Robot trajectory data

════════════════════

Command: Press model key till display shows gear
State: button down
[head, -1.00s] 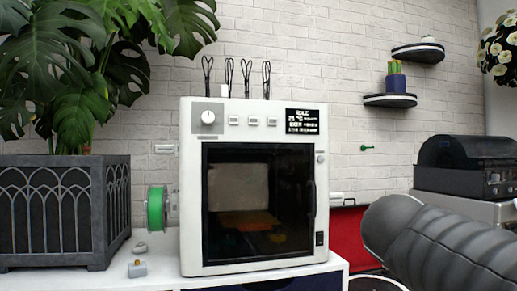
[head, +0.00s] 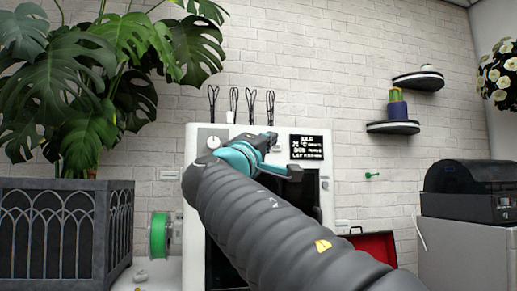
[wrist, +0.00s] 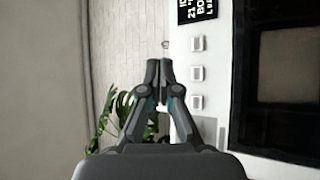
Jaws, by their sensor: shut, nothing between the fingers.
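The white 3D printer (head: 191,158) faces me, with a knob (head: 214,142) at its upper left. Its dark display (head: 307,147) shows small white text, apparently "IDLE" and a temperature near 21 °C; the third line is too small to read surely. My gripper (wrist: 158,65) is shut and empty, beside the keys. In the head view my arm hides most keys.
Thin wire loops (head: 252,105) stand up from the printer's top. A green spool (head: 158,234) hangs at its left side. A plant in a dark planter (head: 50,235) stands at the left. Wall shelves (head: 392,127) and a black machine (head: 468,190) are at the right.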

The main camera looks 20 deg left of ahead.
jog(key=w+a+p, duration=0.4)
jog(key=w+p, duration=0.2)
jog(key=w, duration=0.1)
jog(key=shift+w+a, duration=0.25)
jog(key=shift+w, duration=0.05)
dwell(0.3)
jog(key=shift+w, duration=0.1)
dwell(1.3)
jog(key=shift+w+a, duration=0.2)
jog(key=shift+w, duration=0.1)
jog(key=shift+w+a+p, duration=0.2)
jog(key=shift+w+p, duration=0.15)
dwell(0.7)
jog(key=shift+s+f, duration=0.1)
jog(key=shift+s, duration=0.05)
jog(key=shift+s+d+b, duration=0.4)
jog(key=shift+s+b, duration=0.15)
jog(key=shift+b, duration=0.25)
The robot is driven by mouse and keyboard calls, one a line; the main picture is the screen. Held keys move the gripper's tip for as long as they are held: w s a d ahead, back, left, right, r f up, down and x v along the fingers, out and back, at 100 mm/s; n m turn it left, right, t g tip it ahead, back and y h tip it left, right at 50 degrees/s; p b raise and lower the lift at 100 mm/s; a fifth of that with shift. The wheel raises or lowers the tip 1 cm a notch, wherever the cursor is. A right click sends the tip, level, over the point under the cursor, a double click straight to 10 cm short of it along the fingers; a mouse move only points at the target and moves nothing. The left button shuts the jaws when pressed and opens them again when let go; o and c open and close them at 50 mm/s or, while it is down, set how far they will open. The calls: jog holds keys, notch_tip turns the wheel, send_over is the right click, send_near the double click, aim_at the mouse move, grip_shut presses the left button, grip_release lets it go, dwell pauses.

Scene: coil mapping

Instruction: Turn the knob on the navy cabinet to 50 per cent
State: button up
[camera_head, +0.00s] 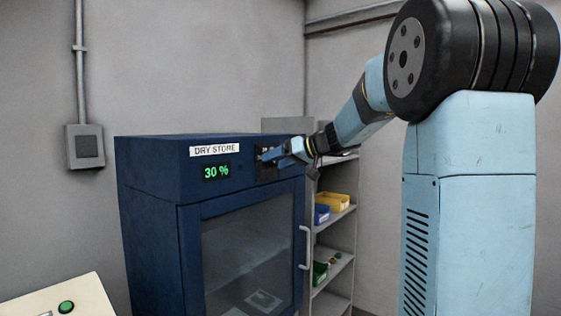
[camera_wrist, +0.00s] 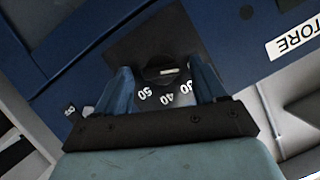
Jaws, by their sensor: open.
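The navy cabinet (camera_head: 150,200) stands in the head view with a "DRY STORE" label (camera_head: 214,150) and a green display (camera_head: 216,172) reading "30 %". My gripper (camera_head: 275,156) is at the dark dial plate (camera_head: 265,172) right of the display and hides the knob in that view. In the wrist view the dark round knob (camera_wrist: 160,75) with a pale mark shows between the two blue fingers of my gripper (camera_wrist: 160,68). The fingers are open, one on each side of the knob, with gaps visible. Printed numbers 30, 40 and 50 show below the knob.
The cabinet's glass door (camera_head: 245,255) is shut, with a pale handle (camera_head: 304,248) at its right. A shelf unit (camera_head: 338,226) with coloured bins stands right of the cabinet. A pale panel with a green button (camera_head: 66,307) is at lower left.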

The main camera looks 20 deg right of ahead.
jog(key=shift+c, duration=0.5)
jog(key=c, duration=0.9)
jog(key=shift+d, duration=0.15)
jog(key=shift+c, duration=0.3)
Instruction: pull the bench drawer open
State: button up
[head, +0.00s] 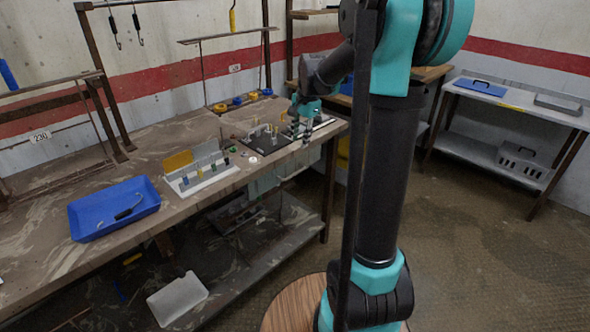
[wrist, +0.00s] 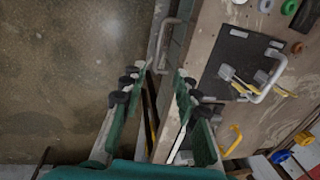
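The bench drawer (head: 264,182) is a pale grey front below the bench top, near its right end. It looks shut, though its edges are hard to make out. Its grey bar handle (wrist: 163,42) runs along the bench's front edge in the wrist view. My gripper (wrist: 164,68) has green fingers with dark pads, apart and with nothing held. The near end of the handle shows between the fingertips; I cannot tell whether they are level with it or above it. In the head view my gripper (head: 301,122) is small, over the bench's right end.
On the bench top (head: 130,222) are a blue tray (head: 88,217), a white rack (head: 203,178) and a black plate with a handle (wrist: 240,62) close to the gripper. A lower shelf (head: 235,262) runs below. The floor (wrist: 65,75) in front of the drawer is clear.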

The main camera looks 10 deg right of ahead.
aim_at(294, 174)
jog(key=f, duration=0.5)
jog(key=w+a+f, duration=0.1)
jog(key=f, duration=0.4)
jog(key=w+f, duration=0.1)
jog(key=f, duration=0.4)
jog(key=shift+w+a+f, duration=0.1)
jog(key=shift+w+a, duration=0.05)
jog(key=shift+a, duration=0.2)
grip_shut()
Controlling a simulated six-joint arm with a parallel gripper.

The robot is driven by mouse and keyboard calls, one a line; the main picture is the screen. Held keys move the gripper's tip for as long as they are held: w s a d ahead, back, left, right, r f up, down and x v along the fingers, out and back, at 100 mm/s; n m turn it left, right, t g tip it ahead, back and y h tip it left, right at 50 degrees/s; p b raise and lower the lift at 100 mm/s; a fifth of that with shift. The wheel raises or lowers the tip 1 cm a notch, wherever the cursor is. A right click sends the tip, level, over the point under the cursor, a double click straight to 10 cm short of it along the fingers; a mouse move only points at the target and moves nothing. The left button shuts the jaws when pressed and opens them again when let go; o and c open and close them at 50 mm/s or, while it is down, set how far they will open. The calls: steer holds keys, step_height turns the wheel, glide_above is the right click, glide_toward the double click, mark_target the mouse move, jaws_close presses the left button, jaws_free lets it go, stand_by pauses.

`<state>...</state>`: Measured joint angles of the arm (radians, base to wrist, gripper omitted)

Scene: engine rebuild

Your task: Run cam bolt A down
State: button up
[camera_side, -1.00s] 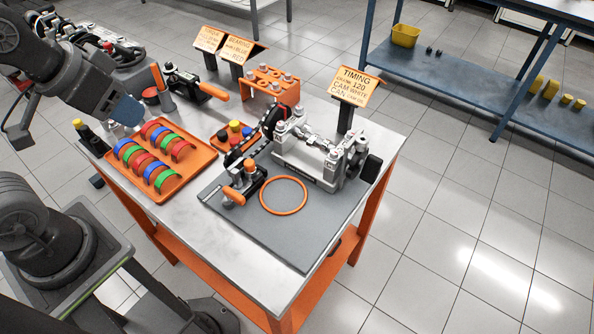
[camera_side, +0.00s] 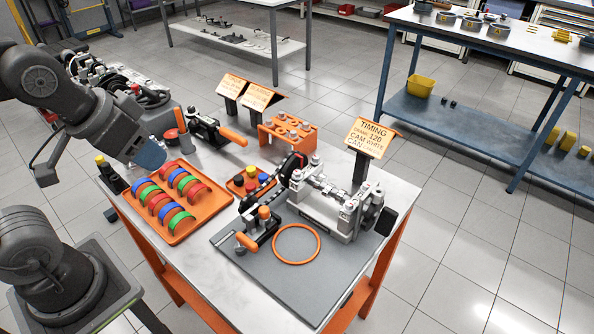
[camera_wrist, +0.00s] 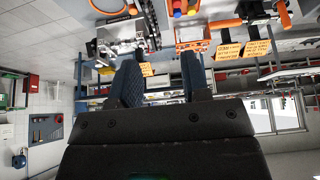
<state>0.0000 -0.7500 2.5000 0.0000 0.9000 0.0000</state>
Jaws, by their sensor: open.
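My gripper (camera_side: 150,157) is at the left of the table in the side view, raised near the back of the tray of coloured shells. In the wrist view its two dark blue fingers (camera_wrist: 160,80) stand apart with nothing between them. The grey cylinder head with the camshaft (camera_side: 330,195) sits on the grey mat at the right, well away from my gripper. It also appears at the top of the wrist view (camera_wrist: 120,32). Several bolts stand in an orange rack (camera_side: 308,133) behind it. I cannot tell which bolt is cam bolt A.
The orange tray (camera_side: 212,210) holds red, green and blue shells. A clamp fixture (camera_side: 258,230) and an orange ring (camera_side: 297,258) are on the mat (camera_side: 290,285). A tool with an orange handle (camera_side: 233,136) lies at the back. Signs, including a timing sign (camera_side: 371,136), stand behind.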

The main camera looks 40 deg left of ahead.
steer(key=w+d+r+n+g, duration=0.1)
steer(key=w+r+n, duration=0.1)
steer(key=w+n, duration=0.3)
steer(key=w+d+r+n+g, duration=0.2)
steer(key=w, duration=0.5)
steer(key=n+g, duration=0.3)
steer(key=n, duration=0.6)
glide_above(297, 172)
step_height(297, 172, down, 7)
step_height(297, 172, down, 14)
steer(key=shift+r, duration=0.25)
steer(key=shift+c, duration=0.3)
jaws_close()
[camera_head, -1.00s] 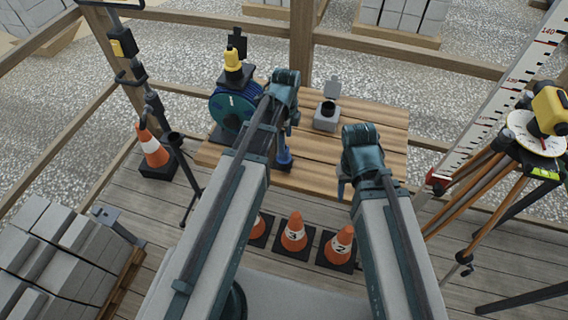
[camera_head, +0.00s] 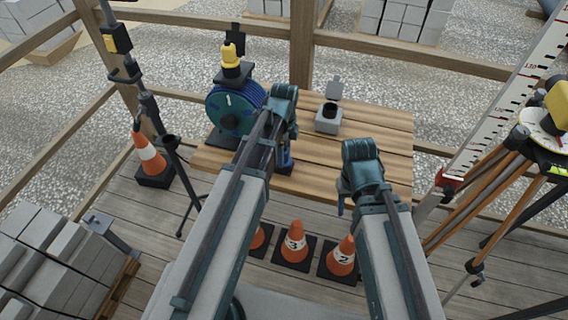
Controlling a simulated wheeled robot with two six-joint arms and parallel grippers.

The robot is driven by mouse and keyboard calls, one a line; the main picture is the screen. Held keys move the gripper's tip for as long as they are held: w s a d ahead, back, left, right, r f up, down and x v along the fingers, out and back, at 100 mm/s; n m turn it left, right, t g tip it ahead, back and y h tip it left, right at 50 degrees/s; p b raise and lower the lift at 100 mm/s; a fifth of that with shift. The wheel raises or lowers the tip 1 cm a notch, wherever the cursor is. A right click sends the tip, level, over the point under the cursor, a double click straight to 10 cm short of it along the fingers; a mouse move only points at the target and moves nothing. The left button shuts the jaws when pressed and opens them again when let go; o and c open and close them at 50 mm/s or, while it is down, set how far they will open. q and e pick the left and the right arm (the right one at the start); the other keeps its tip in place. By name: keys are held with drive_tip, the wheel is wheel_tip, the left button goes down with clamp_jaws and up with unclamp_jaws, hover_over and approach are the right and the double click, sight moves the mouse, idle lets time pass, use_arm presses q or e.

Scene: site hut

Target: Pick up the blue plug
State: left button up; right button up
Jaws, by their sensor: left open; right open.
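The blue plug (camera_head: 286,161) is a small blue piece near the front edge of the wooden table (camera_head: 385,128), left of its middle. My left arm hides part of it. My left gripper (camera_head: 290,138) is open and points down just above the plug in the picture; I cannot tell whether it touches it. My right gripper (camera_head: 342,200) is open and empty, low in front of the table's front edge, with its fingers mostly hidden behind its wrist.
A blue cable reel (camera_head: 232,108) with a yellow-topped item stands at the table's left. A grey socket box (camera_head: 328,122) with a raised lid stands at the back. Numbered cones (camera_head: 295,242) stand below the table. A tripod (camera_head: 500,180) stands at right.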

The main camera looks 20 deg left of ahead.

════════════════════

Lines containing the word "joint" must all be returned from the material above.

Controlling a simulated six-joint arm with a parallel gripper.
`<state>...</state>`: Measured joint angles of the arm (radians, base to wrist, gripper omitted)
Controlling a simulated wheeled robot with two six-joint arms and parallel grippers.

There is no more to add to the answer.